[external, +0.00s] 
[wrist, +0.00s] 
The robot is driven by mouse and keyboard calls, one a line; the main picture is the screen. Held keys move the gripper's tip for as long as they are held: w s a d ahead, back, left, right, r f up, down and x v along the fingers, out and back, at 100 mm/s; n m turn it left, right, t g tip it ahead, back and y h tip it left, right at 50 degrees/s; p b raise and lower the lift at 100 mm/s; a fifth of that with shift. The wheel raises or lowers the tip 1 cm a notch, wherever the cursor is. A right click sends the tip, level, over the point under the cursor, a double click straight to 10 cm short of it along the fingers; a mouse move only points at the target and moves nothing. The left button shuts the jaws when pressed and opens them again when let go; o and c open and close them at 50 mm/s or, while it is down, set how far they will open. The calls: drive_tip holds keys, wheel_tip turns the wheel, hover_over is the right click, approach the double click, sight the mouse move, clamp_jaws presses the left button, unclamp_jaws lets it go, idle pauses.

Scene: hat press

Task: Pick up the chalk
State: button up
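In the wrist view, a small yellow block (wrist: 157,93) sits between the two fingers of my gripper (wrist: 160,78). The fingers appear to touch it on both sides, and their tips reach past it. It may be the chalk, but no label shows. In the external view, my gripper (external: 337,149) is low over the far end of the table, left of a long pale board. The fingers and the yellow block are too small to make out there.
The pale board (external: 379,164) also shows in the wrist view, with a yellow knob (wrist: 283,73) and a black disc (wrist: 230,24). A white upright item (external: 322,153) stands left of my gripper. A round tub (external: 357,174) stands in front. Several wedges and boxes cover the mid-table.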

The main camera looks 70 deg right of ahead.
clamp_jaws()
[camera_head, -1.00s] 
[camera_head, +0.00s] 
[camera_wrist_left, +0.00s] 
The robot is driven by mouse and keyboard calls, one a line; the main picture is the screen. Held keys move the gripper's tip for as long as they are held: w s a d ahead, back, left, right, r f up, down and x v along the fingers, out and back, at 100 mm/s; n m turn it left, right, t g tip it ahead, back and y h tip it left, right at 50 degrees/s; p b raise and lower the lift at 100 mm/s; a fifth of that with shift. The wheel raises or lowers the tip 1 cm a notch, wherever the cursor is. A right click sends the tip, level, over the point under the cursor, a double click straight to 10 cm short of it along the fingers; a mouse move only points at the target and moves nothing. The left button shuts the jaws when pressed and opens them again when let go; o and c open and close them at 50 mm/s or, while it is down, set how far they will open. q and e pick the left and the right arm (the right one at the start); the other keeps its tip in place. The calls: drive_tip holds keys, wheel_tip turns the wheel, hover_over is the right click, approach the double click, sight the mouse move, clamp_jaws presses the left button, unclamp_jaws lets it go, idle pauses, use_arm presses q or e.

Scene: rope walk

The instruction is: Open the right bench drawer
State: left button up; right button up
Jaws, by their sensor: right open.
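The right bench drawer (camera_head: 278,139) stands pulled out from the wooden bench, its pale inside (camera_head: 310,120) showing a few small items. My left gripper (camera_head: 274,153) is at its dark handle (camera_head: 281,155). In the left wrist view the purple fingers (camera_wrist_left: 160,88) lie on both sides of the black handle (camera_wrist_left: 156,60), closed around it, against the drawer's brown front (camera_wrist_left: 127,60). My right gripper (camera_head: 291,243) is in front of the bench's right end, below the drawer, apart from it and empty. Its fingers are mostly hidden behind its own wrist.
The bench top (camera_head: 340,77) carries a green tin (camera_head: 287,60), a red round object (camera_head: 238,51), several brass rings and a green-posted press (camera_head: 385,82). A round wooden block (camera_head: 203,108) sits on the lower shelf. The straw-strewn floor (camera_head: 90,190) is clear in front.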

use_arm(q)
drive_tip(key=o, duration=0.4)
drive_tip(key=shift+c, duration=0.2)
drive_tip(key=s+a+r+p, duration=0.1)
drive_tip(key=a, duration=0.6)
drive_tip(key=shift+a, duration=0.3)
* * *
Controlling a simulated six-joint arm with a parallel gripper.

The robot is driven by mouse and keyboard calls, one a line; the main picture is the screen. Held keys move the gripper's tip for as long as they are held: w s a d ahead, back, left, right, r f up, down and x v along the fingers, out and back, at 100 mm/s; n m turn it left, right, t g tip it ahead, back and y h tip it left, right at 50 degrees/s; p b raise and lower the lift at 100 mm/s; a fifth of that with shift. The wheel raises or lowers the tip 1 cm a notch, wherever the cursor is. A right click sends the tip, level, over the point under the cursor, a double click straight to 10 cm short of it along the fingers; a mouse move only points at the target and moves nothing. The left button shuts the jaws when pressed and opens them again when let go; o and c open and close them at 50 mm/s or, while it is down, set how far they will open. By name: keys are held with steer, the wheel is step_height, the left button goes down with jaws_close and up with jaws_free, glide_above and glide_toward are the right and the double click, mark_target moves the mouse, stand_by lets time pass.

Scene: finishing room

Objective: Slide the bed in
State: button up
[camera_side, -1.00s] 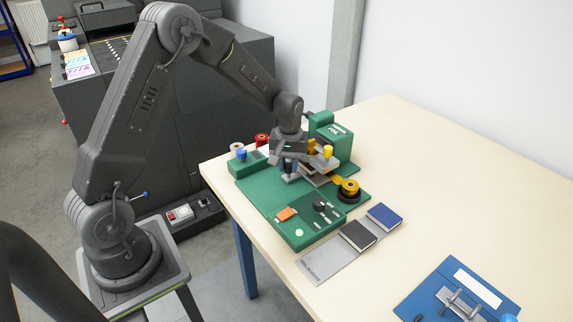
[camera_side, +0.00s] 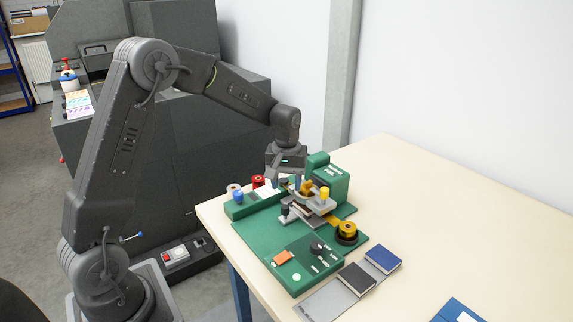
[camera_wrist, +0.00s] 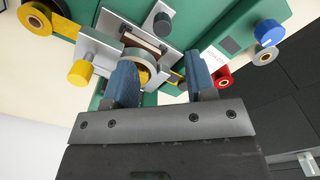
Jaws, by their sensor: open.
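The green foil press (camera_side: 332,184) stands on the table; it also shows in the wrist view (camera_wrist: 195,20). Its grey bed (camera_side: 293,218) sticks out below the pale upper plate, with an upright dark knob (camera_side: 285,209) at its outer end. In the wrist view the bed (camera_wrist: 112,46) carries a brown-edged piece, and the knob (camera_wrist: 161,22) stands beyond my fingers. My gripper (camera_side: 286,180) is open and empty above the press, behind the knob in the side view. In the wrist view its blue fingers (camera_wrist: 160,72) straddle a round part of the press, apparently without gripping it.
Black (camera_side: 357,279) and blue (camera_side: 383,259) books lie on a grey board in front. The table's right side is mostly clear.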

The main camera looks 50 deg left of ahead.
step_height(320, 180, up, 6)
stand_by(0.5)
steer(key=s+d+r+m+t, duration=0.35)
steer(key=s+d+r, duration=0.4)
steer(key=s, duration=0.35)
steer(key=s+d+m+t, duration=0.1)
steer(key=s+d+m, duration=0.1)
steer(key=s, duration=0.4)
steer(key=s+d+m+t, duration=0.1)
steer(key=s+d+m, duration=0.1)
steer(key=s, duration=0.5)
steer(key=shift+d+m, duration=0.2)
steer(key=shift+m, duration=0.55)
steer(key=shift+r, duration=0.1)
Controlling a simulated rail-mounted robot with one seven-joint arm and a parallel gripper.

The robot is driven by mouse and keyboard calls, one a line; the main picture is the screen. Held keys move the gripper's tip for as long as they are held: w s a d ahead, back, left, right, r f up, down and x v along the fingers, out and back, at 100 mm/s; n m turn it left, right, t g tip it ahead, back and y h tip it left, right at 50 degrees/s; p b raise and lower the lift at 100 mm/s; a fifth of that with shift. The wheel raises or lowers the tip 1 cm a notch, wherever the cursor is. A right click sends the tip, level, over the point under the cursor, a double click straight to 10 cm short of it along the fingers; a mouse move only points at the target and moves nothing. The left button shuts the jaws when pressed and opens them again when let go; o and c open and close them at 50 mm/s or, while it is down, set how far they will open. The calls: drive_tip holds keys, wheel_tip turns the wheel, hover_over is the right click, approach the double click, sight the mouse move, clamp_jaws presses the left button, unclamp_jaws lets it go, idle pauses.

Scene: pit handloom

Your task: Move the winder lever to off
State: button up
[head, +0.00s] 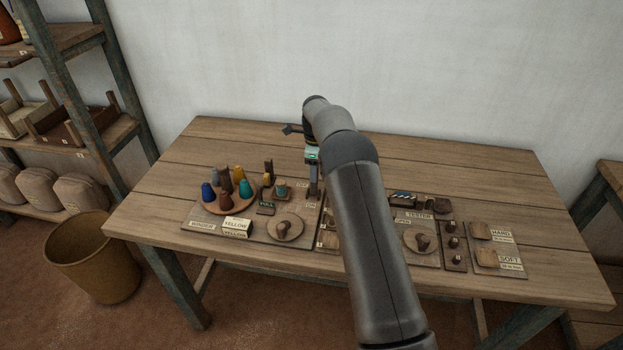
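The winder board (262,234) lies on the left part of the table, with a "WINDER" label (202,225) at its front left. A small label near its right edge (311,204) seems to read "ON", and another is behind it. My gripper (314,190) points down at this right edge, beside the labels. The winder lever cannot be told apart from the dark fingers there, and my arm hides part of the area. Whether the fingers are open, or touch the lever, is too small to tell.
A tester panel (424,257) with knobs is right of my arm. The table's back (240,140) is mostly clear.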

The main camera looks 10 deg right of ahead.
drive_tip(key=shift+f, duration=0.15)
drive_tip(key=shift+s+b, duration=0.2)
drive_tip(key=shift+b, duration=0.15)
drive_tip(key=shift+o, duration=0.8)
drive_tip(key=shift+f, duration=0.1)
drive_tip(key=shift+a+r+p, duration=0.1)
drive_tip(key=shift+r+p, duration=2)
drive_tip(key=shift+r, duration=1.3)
---
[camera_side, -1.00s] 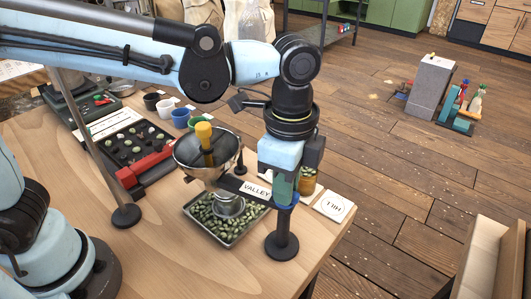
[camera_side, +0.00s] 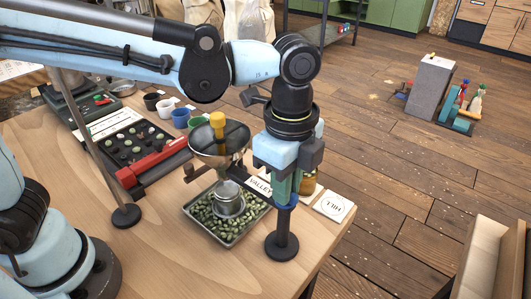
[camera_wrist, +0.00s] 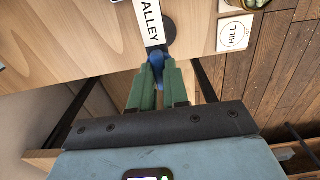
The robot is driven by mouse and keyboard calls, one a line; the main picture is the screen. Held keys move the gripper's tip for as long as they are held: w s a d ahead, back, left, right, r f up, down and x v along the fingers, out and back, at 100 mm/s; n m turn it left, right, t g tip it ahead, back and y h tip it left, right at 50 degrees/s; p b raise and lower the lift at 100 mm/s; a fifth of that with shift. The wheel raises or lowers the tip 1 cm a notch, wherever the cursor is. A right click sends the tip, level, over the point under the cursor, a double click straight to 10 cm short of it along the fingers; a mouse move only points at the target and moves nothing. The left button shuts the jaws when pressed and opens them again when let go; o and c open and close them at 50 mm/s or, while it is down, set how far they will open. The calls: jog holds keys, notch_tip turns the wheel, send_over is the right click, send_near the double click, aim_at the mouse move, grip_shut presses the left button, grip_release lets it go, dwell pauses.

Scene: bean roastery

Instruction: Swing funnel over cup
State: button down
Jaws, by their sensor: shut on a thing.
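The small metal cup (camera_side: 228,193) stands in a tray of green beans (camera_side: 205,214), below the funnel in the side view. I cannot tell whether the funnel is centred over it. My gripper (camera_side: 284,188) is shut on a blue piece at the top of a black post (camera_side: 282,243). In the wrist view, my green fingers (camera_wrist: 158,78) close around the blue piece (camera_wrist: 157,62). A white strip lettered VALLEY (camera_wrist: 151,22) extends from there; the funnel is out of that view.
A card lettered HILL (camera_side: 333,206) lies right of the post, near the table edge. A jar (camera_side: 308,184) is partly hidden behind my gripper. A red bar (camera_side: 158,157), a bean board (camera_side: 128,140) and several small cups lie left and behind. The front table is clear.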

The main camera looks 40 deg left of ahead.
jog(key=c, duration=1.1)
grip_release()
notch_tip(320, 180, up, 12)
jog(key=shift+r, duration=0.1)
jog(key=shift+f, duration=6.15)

[REQUIREMENTS] Above are the entries. Output exactly the lines beginning with the line that has "Scene: rope walk" and ending with the line that has "State: left button up; right button up".

[SOLVED EXERCISE]
Scene: rope walk

The instruction is: Open the right bench drawer
State: left button up; right button up

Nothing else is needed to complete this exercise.